**CHALLENGE:**
Write the listing out again, all of it, word for word.

Extracted data entries:
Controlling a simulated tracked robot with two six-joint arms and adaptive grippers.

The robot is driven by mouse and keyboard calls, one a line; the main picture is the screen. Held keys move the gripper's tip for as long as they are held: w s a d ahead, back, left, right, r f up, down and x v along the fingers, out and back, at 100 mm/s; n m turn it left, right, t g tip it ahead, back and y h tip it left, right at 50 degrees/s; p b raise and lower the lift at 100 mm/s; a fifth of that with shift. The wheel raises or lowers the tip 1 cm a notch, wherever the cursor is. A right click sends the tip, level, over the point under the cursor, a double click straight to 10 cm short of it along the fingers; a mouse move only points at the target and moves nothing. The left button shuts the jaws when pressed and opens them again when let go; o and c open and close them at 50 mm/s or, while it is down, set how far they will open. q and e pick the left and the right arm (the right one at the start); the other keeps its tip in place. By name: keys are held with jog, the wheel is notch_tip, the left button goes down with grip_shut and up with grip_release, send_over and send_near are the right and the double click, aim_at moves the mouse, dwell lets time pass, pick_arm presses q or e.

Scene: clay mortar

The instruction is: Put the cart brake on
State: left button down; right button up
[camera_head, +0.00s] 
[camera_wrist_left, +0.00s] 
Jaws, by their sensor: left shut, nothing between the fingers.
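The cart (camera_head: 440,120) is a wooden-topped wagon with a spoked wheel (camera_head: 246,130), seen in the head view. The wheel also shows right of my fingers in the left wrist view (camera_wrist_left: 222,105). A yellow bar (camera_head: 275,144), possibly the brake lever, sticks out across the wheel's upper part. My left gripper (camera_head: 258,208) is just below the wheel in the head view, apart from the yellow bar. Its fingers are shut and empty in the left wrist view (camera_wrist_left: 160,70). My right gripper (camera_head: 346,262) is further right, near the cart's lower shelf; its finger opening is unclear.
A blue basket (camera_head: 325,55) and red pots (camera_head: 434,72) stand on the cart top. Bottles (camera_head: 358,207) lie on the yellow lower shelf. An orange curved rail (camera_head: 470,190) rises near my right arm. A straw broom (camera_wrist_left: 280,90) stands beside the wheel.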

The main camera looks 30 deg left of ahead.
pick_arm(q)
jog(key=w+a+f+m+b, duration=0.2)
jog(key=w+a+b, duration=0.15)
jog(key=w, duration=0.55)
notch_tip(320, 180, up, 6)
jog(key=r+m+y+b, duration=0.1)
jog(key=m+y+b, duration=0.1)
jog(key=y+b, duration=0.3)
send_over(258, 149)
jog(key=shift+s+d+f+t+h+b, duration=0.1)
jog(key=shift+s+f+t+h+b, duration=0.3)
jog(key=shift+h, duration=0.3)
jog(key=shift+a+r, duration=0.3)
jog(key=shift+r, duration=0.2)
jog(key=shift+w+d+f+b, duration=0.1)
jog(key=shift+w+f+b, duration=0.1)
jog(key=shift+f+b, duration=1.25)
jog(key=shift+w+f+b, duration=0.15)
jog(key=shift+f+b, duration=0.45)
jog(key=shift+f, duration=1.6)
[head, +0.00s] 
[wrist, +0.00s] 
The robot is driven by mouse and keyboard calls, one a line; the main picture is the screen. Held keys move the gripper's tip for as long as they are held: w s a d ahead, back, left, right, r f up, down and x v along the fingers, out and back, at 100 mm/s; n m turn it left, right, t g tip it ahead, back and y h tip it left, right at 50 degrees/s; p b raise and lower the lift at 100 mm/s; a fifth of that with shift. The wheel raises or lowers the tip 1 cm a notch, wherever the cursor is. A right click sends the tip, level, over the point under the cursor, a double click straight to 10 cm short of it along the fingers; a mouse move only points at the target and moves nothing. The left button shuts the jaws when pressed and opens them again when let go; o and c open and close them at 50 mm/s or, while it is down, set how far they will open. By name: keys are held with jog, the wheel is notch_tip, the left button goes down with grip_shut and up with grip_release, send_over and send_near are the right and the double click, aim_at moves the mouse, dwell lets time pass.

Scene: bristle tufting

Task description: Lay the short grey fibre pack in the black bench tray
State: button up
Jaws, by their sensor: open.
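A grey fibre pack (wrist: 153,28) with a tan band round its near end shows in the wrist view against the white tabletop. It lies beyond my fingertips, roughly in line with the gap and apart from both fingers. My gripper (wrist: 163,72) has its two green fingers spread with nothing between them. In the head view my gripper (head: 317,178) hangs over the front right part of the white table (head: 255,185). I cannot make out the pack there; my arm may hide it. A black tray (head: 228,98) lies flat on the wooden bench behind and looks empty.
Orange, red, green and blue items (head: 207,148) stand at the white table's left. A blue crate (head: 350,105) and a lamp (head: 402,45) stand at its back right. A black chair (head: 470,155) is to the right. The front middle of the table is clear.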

**WRITTEN REPLY:**
Controlling a simulated tracked robot with two six-joint arms and adaptive grippers.

The robot is driven by mouse and keyboard calls, one a line; the main picture is the screen. Held keys move the gripper's tip for as long as they are held: w s a d ahead, back, left, right, r f up, down and x v along the fingers, out and back, at 100 mm/s; n m turn it left, right, t g tip it ahead, back and y h tip it left, right at 50 degrees/s; p b raise and lower the lift at 100 mm/s; a fifth of that with shift. The wheel raises or lowers the tip 1 cm a notch, wherever the cursor is. A right click sends the tip, level, over the point under the cursor, a double click straight to 10 cm short of it along the fingers; a mouse move only points at the target and moves nothing. The left button shuts the jaws when pressed and opens them again when let go; o and c open and close them at 50 mm/s or, while it is down, set how far they will open. q and e pick the left and the right arm (the right one at the start); the other keeps its tip in place. By name: keys are held with jog, the wheel is notch_tip, the left button goes down with grip_shut and up with grip_release, send_over and send_near are the right and the double click, aim_at moves the mouse, dwell lets time pass, pick_arm presses q or e.

Scene: clay mortar

The instruction is: Put the cart brake on
State: left button down; right button up
[camera_head, +0.00s] 
[camera_wrist_left, +0.00s] 
Jaws, by their sensor: left shut, nothing between the fingers.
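The cart (camera_head: 440,120) is a wooden-topped wagon with a spoked wheel (camera_head: 246,130), seen in the head view. The wheel also shows right of my fingers in the left wrist view (camera_wrist_left: 222,105). A yellow bar (camera_head: 275,144), possibly the brake lever, sticks out across the wheel's upper part. My left gripper (camera_head: 258,208) is just below the wheel in the head view, apart from the yellow bar. Its fingers are shut and empty in the left wrist view (camera_wrist_left: 160,70). My right gripper (camera_head: 346,262) is further right, near the cart's lower shelf; its finger opening is unclear.
A blue basket (camera_head: 325,55) and red pots (camera_head: 434,72) stand on the cart top. Bottles (camera_head: 358,207) lie on the yellow lower shelf. An orange curved rail (camera_head: 470,190) rises near my right arm. A straw broom (camera_wrist_left: 280,90) stands beside the wheel.

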The main camera looks 30 deg left of ahead.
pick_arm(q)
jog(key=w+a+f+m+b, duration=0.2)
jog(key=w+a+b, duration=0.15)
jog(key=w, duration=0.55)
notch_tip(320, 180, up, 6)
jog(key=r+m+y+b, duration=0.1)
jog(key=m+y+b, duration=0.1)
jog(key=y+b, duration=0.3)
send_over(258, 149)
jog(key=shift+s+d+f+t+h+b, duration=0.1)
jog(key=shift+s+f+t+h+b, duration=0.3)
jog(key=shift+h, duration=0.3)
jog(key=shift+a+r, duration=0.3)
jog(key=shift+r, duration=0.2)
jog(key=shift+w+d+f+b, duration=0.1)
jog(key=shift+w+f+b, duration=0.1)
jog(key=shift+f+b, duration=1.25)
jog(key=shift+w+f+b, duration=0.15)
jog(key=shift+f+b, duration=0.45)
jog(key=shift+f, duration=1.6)
[head, +0.00s] 
[wrist, +0.00s] 
The robot is driven by mouse and keyboard calls, one a line; the main picture is the screen. Held keys move the gripper's tip for as long as they are held: w s a d ahead, back, left, right, r f up, down and x v along the fingers, out and back, at 100 mm/s; n m turn it left, right, t g tip it ahead, back and y h tip it left, right at 50 degrees/s; p b raise and lower the lift at 100 mm/s; a fifth of that with shift. The wheel raises or lowers the tip 1 cm a notch, wherever the cursor is. A right click sends the tip, level, over the point under the cursor, a double click straight to 10 cm short of it along the fingers; a mouse move only points at the target and moves nothing. The left button shuts the jaws when pressed and opens them again when let go; o and c open and close them at 50 mm/s or, while it is down, set how far they will open. By name: keys are held with jog, the wheel is notch_tip, the left button goes down with grip_shut and up with grip_release, send_over and send_near are the right and the double click, aim_at moves the mouse, dwell lets time pass.

Scene: bristle tufting

Task description: Lay the short grey fibre pack in the black bench tray
State: button up
Jaws, by their sensor: open.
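A grey fibre pack (wrist: 153,28) with a tan band round its near end shows in the wrist view against the white tabletop. It lies beyond my fingertips, roughly in line with the gap and apart from both fingers. My gripper (wrist: 163,72) has its two green fingers spread with nothing between them. In the head view my gripper (head: 317,178) hangs over the front right part of the white table (head: 255,185). I cannot make out the pack there; my arm may hide it. A black tray (head: 228,98) lies flat on the wooden bench behind and looks empty.
Orange, red, green and blue items (head: 207,148) stand at the white table's left. A blue crate (head: 350,105) and a lamp (head: 402,45) stand at its back right. A black chair (head: 470,155) is to the right. The front middle of the table is clear.

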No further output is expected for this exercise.